Unique in that group is Triumph, which became the state’s first purpose-built brew pub when it opened in 1995. Brew pubs are allowed to both produce beer and serve food on-site. Key to the financial success of brewers is that they are allowed to serve the alcohol they produce on-site at their breweries as long as they offer a “tour” of the facilities to customers. Now the brewers are lobbying to have the law changed so the “tour” is no longer required.
Marshall Kizner, a Stark & Stark attorney who represents several microbrewery clients, admits that the tour is usually a perfunctory exercise. More often than not, the tour consists of simply handing out a card or having a video that plays on a TV in the tasting room, or just saying something like “We have beer here. It’s made with hops. I hope you enjoyed the tour.”
The reason for the less-than-informative tours is that while the law requires a tour, it doesn’t actually specify what a tour is. Kizner adds that giving a real tour to every customer would be impractical. “It’s impossible,” he says. “If you have 100 people come in, you can’t give 100 tours.”

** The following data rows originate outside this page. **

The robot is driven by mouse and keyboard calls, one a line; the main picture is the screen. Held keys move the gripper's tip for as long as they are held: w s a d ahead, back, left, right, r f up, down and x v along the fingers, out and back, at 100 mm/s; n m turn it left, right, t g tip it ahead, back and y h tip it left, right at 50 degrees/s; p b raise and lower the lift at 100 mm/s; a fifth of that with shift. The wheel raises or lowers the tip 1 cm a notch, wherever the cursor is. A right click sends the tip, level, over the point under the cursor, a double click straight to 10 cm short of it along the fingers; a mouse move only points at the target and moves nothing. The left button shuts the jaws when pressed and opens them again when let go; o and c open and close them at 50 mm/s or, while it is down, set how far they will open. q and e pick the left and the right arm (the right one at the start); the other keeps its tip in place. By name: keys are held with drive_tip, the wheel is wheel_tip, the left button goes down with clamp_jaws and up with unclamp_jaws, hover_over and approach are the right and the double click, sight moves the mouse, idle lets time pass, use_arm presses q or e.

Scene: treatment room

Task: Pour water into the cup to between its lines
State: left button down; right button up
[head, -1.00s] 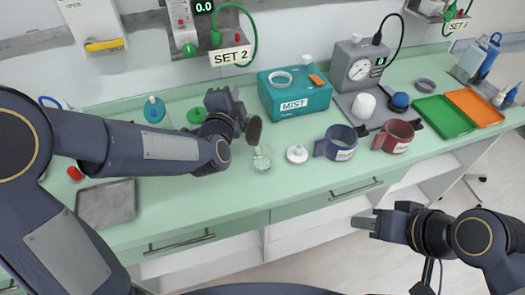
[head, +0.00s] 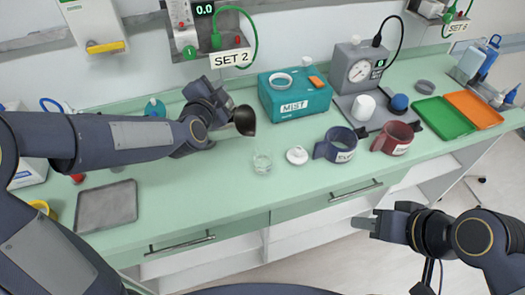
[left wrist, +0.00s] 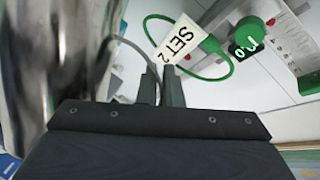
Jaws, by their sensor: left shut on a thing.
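The small clear cup (head: 262,162) stands upright on the green counter in the head view. Its lines and water level are too small to read. My left gripper (head: 222,104) is shut on a metal jug (head: 244,121), whose dark mouth shows in the head view. The jug is held above the counter, up and left of the cup, apart from it. The jug's shiny side (left wrist: 22,75) fills the left of the left wrist view. My right gripper (head: 364,225) is empty in front of the counter; its finger gap is unclear.
A white lid-like piece (head: 297,155), a blue mug (head: 335,146) and a red mug (head: 391,140) stand right of the cup. A teal MIST box (head: 295,97) is behind. A grey tray (head: 106,206) lies at left. The counter front is clear.

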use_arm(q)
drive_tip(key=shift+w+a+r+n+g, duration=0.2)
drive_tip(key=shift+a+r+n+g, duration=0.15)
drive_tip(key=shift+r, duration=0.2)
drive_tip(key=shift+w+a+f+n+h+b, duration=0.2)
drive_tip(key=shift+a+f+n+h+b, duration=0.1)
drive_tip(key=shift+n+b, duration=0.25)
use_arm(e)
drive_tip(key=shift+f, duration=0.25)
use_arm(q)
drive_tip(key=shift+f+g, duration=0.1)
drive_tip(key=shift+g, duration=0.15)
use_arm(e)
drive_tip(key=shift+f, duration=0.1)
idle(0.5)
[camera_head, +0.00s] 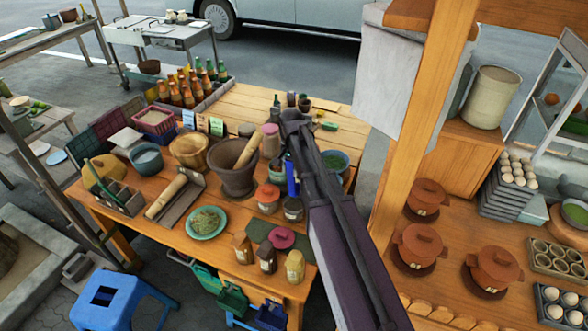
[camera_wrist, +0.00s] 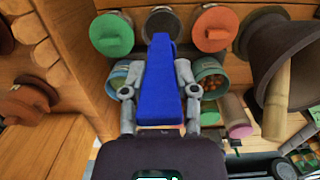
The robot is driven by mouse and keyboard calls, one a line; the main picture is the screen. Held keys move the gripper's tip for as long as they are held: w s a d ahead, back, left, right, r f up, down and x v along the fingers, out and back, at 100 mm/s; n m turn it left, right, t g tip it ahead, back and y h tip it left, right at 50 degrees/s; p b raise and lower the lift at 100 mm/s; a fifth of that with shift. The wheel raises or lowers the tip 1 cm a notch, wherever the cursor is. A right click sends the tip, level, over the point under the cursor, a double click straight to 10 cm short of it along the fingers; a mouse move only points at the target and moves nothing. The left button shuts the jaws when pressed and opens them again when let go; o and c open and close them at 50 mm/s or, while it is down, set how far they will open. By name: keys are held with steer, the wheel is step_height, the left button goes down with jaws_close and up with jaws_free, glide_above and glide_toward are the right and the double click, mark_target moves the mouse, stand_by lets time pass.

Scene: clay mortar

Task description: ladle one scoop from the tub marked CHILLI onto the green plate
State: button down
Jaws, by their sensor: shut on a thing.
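My gripper (camera_wrist: 159,80) is shut on a blue handle (camera_wrist: 165,88), its two fingers pressing the sides. The blue handle also shows in the head view (camera_head: 292,178), beside my arm. Its far end is hidden, so I cannot tell whether it has a scoop or holds anything. An open tub with orange-red pieces (camera_wrist: 210,84) stands right of the handle in the wrist view. Another open tub (camera_wrist: 118,73) is partly hidden behind the left finger. No CHILLI mark is readable. The green plate (camera_head: 191,229) lies left of my arm in the head view, with shredded greenish food on it.
Tubs with green (camera_wrist: 112,35), dark (camera_wrist: 161,22) and orange (camera_wrist: 214,28) lids stand in a row near the handle. Small jars (camera_head: 267,258) line the front edge. A wooden post (camera_head: 415,150) rises at right.

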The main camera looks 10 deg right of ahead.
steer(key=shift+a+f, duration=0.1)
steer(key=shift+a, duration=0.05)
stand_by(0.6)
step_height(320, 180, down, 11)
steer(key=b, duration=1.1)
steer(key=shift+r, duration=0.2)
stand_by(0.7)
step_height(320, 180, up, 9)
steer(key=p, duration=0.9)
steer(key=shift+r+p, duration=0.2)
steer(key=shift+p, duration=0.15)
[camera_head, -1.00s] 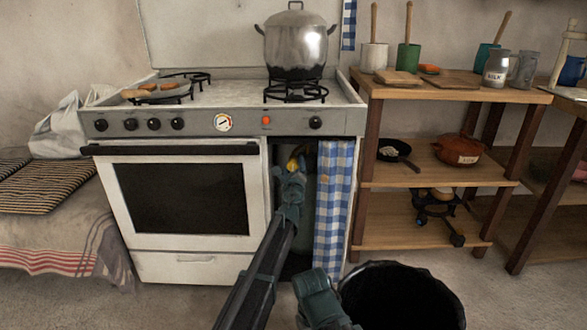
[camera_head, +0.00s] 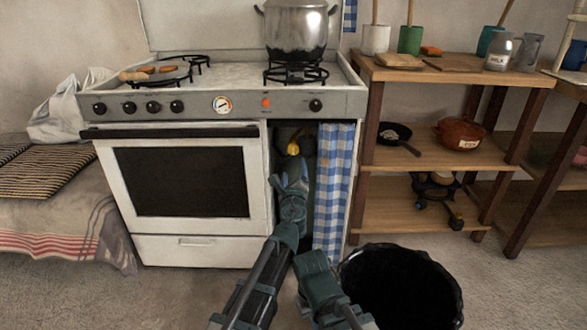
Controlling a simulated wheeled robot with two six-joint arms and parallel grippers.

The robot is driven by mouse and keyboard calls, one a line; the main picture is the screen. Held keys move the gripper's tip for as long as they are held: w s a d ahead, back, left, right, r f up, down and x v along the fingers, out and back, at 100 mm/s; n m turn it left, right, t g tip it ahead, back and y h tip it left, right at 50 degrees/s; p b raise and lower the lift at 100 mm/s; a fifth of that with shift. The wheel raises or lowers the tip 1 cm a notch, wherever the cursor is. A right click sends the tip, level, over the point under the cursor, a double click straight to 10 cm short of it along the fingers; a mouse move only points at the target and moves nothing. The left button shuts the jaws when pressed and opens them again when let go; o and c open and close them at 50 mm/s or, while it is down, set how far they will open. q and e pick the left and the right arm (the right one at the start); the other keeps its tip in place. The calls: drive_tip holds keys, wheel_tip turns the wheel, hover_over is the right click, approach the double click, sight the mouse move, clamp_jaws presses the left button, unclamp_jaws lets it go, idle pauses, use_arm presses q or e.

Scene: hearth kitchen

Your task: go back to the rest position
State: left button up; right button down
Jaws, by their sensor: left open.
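My left gripper (camera_head: 291,168) is open and empty. It is in front of the open compartment at the right of the stove, just below a yellow valve knob (camera_head: 293,148) in the picture. A gap of dark shows between the knob and the gripper, so they look apart. The gas bottle under the knob is mostly hidden by my gripper and the shade. My left arm reaches up from the bottom middle. Another teal link of mine stands beside it, with no right gripper fingers showing.
A white stove (camera_head: 185,250) stands ahead, with a blue checked curtain (camera_head: 333,195) beside the compartment. A steel pot (camera_head: 297,30) is on the stove. A black bin (camera_head: 400,290) stands close at front right. Wooden shelves (camera_head: 430,208) are at right. Floor at front left is clear.

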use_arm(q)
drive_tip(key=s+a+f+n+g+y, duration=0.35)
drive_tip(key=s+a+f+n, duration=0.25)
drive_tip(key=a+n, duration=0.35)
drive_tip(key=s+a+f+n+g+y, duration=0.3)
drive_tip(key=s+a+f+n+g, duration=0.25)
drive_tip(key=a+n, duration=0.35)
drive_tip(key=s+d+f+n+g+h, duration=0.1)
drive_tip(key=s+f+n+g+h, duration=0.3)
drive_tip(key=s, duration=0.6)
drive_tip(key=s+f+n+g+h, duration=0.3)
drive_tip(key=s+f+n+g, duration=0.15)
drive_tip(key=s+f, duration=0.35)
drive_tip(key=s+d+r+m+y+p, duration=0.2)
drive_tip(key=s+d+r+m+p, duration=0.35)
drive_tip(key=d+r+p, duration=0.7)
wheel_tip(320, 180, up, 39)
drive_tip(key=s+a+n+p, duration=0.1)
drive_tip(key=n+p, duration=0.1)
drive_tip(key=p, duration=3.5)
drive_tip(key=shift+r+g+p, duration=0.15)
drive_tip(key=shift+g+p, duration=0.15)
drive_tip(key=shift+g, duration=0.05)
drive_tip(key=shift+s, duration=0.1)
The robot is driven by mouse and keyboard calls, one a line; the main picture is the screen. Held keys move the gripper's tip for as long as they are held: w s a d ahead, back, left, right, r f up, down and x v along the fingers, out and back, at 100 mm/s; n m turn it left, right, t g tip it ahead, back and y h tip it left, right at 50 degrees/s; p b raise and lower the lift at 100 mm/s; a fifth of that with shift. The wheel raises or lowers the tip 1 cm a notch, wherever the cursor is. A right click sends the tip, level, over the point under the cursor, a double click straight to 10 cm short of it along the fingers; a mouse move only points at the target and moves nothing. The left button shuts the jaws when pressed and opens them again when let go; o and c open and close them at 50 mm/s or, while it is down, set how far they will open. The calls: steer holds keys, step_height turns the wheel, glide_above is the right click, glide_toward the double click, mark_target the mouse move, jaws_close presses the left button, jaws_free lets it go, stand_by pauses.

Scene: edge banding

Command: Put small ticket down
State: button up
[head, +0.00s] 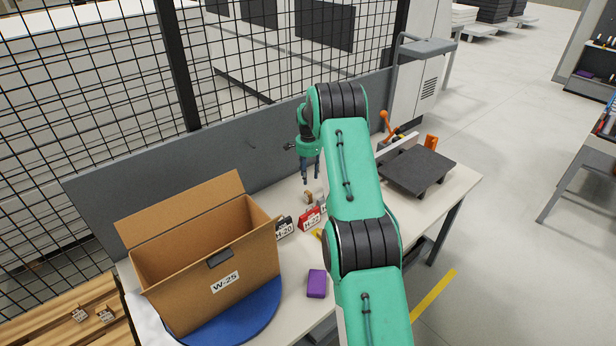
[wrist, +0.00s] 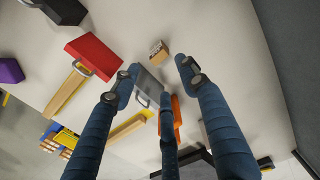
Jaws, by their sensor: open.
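A small tan ticket (wrist: 158,50) with dark print lies on the pale table, beyond my fingertips in the wrist view. In the head view a small brown piece (head: 308,197) that looks like the same ticket is on the table below my gripper (head: 311,180). My gripper also shows in the wrist view (wrist: 157,85). Its blue fingers are spread and empty, pointing down, with a gap between them and the ticket. The ticket's print is too small to read.
Red (head: 311,217) and black (head: 284,226) labelled blocks stand near the ticket. A cardboard box (head: 215,277) marked W-25 is on a blue disc (head: 262,313) at left. A purple block (head: 317,283) lies in front. A dark platform (head: 417,168) stands at right. A grey panel (head: 235,155) backs the table.

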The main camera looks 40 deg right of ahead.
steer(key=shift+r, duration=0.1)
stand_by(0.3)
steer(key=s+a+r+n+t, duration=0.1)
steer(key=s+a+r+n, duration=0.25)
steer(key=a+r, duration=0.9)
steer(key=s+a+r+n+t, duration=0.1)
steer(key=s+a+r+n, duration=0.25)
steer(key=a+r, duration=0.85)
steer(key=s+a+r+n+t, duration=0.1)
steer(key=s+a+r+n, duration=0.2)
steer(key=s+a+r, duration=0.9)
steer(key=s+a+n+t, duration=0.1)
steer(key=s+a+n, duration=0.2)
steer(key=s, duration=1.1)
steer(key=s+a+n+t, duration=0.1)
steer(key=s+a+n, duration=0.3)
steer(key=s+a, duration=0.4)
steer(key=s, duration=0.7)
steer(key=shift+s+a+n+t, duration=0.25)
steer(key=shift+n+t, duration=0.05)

The tours are the result of a requirement enforced by the Alcohol Control Board, which views the microbrewery business a bit differently than the brewers do. “The ABC takes a very conservative approach,” Kizner says. “They say microbreweries are really manufacturers, and this is a manufacturing license. They look at the tasting aspect of a brewery as though it should be ancillary to the manufacturing. Brewers and distillers want to highlight the tasting element and the fun you can have at the brewery and distillery.”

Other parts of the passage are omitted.